1. Re:great! by Intrepid+imaginaut · 2011-06-20 23:09 · Score: 1
  
  Absolutely, I'm delighted at this. On a much tinier scale I've been poring over the reefs of old notes I have to create the rpg in the sig there, I wish someone would offer to digitise that lot for me :/ I keep catching myself looking for the search button in the paper notebooks.
2. Re:great! by martin-boundary · 2011-06-20 23:14 · Score: 1, Interesting
  
  Brilliant is a tall order. Judging from the quality of the scans of old books that are available on Google already, this will be a waste of time.
  Older documents and books are notoriously difficult to scan - as it gets old, the paper starts to disintegrate and the ink fades away, and because the books are valuable, people have to be much more careful how they open and handle them.

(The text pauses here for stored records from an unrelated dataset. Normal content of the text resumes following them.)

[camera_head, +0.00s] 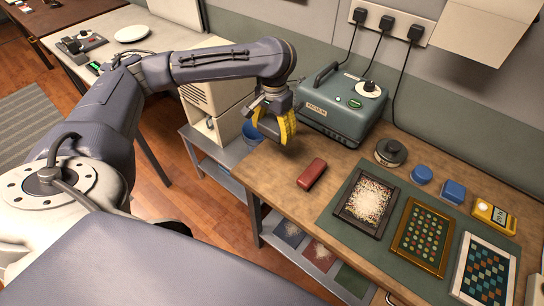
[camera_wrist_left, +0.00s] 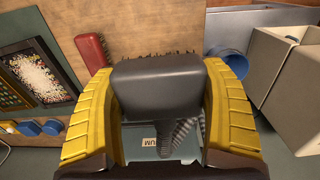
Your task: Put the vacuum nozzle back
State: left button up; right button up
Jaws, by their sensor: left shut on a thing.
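My left gripper (camera_head: 277,130) is above the wooden table near its left end, in front of the vacuum (camera_head: 340,108), a teal box with a handle and a knob. In the left wrist view its yellow fingers are closed on both sides of the dark grey vacuum nozzle (camera_wrist_left: 158,88), a wide block with a row of bristles. A ribbed hose (camera_wrist_left: 190,132) shows behind the nozzle, beside the vacuum's label. In the head view the nozzle is mostly hidden by the fingers. My right gripper is not in view.
A red brush (camera_head: 312,174) lies on the table right of my gripper. A tray of pale shreds (camera_head: 366,203) and patterned panels lie on a green mat. A blue bucket (camera_head: 252,131) and a beige box (camera_head: 213,90) stand left of the table. The wood around the brush is clear.

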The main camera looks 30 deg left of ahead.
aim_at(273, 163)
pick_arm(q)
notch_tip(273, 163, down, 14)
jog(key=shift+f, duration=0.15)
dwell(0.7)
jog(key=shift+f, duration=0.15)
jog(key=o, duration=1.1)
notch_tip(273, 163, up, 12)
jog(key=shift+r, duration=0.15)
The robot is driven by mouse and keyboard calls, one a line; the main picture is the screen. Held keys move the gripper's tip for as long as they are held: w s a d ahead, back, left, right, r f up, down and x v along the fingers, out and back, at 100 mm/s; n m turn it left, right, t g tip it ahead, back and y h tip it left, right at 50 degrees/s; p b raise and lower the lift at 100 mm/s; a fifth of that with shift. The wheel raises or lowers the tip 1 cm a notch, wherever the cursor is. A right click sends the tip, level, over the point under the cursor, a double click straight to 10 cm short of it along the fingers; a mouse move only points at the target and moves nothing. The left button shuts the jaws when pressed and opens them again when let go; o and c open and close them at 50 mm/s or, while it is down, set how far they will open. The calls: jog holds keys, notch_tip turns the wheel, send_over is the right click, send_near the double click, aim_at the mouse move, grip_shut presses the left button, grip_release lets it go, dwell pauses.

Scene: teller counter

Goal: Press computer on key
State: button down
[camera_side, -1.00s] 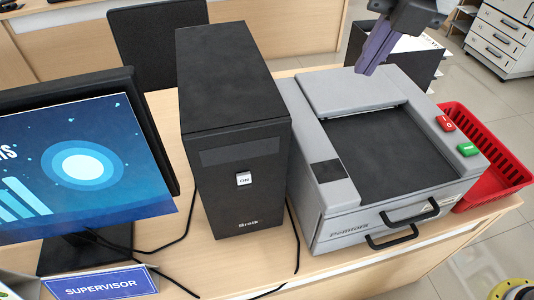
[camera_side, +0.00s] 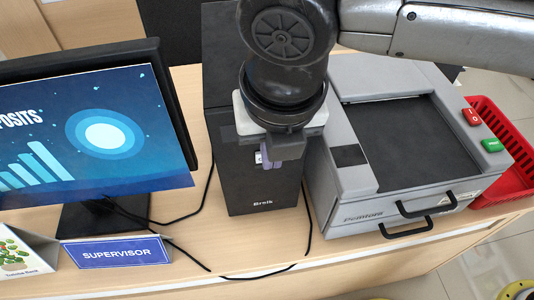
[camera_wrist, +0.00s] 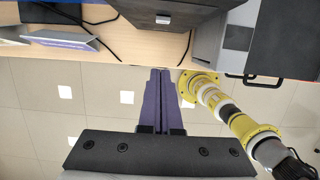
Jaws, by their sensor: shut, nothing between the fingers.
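The black computer tower (camera_side: 262,190) stands upright on the counter, between the monitor and the grey machine. Its white ON key (camera_side: 258,157) is on the front face and is mostly covered by my gripper in the side view. My gripper (camera_side: 269,163) is in front of the tower, its purple fingers at the key. I cannot tell whether they touch it. In the wrist view the shut, empty fingers (camera_wrist: 160,72) lie side by side and point up toward the tower (camera_wrist: 180,14), whose lower front shows at the top edge.
A monitor (camera_side: 95,125) and a SUPERVISOR sign (camera_side: 115,252) stand left of the tower. A grey machine (camera_side: 350,205) with black handles stands close on its right, with a red basket (camera_side: 510,185) beyond. Black cables (camera_side: 210,262) run over the counter front.

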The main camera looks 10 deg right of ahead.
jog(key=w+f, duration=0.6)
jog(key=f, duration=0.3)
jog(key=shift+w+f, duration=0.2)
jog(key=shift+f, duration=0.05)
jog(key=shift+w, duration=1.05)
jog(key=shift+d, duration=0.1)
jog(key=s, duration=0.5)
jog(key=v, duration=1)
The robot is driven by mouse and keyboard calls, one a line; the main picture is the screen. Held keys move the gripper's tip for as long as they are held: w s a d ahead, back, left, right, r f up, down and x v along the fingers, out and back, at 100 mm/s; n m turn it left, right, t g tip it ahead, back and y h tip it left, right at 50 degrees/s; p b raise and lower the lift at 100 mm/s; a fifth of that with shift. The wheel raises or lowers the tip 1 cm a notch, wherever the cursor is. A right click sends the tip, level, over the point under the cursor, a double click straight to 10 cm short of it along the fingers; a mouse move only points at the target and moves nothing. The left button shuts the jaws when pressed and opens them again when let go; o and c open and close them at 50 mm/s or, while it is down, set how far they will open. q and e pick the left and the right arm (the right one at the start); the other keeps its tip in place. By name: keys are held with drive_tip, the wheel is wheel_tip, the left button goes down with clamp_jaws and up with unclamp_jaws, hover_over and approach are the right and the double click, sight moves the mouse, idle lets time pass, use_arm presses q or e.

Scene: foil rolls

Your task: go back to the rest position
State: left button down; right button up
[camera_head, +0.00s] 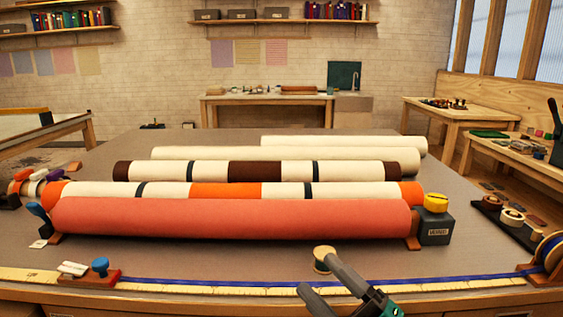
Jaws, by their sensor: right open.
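My right gripper (317,276) comes in from the bottom edge, right of centre, over the front of the table. Its two grey fingers are spread apart, with nothing seen held between them. A small tan spool (325,257) is right by the tip of its farther finger; I cannot tell whether they touch. A coral roll (230,218) lies across the table beyond the gripper. Behind it lie a roll with cream and orange bands (225,190), one with cream and brown bands (255,171) and paler plain rolls (285,154). My left gripper is not in view.
A yellow measuring strip (200,289) and blue ribbon run along the table's front edge. A red block with a blue knob (100,266) stands front left. A dark box with a yellow top (435,222) stands right of the rolls. A blue reel (552,252) is at the right edge.

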  Bottom line is that old books need to be scanned at much higher resolution AND the blotches and broken characters have to cleaned up much better than when scanning from the last decade only. Google won't do that - they're more interested in quantity and speed rather than quality.
  I expect most of the books will be unusable and will have to be redone at some point in the future. I don't know why they bother (*).

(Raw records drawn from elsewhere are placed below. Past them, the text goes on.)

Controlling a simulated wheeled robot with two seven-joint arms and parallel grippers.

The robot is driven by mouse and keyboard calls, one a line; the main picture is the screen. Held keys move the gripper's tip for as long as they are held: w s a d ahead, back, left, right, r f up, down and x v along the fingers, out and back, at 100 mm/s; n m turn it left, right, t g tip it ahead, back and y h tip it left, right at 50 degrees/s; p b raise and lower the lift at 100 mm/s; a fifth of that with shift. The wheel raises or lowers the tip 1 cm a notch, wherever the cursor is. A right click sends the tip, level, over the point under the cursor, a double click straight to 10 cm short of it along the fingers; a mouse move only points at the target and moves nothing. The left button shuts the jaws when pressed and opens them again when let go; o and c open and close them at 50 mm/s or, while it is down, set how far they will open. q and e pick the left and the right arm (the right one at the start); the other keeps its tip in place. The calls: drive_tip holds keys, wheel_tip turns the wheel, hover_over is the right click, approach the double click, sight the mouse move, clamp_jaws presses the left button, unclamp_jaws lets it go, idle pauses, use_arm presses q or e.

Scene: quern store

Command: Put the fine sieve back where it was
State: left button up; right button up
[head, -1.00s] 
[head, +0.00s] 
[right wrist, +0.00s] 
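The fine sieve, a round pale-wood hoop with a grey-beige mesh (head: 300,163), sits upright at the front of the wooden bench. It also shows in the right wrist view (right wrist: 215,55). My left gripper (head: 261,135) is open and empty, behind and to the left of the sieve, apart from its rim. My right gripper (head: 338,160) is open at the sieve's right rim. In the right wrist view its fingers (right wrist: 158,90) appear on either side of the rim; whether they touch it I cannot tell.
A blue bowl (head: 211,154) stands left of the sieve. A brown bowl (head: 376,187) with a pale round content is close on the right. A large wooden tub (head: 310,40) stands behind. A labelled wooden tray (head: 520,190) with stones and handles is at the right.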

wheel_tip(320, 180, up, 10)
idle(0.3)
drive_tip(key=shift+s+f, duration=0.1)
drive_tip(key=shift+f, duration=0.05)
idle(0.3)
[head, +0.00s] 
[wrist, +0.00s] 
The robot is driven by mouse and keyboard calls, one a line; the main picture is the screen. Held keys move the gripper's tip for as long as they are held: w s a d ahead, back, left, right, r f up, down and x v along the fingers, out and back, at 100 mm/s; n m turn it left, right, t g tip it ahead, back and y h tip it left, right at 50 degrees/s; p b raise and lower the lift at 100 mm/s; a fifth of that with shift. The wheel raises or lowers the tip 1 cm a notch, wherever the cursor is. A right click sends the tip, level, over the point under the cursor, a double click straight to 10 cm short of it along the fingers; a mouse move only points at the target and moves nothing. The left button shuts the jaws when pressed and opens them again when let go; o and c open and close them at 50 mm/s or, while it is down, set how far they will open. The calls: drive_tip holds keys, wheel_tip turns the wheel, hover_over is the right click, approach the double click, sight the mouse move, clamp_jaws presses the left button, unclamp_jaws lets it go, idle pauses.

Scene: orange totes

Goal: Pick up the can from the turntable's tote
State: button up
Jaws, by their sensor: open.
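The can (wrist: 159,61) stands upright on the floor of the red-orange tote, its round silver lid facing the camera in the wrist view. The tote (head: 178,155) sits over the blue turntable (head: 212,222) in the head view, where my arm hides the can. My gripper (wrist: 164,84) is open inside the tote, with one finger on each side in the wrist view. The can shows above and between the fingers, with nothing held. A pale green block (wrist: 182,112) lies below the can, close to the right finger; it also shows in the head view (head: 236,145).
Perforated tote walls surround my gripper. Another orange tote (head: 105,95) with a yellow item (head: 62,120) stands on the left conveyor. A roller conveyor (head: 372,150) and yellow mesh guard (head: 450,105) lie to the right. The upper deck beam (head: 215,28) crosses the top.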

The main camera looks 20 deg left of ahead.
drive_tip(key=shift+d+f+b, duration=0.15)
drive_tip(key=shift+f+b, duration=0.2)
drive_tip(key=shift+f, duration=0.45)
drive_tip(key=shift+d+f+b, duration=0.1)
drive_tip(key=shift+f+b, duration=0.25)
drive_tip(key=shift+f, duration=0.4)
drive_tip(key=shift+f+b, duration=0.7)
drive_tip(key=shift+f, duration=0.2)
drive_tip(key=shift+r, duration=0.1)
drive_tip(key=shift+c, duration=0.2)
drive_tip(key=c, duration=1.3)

  (*) British Library, that is.
3. Re:great! by digitig · 2011-06-21 00:08 · Score: 2
  
  If you are in the UK, your local library should be able to get hold of copies of most British Library material for you, for quite a small fee. Yes, it's slow, and the small fees would build up if you need to access a lot of different things, but the information was already more accessible than you suggest. This is still a great step forward, though.
  
  --
  Quidnam Latine loqui modo coepi?
4. Re:great! by martin-boundary · 2011-06-21 00:08 · Score: 1
  
  No, I'd rather the BL do it properly themselves however many years it takes, instead of Google's wham bam thank you ma'am approach. Any job worth doing for future generations is a job worth doing right.
  Moreover, it's a necessity. If the scans are shit, then they can't be OCR'd, so all you have is pictures anyway.
  It *can* be done, lots of libraries around the world have done proof of concept pilot runs going back to the 90s even, and you can find their collections on the web if you look.
5. Re:great! by Panoptes · 2011-06-21 01:38 · Score: 1
  
  A small, but important, point: 'blotches and broken characters' are precisely what interest bibliographers and researchers, for whom these scans will be of immense value.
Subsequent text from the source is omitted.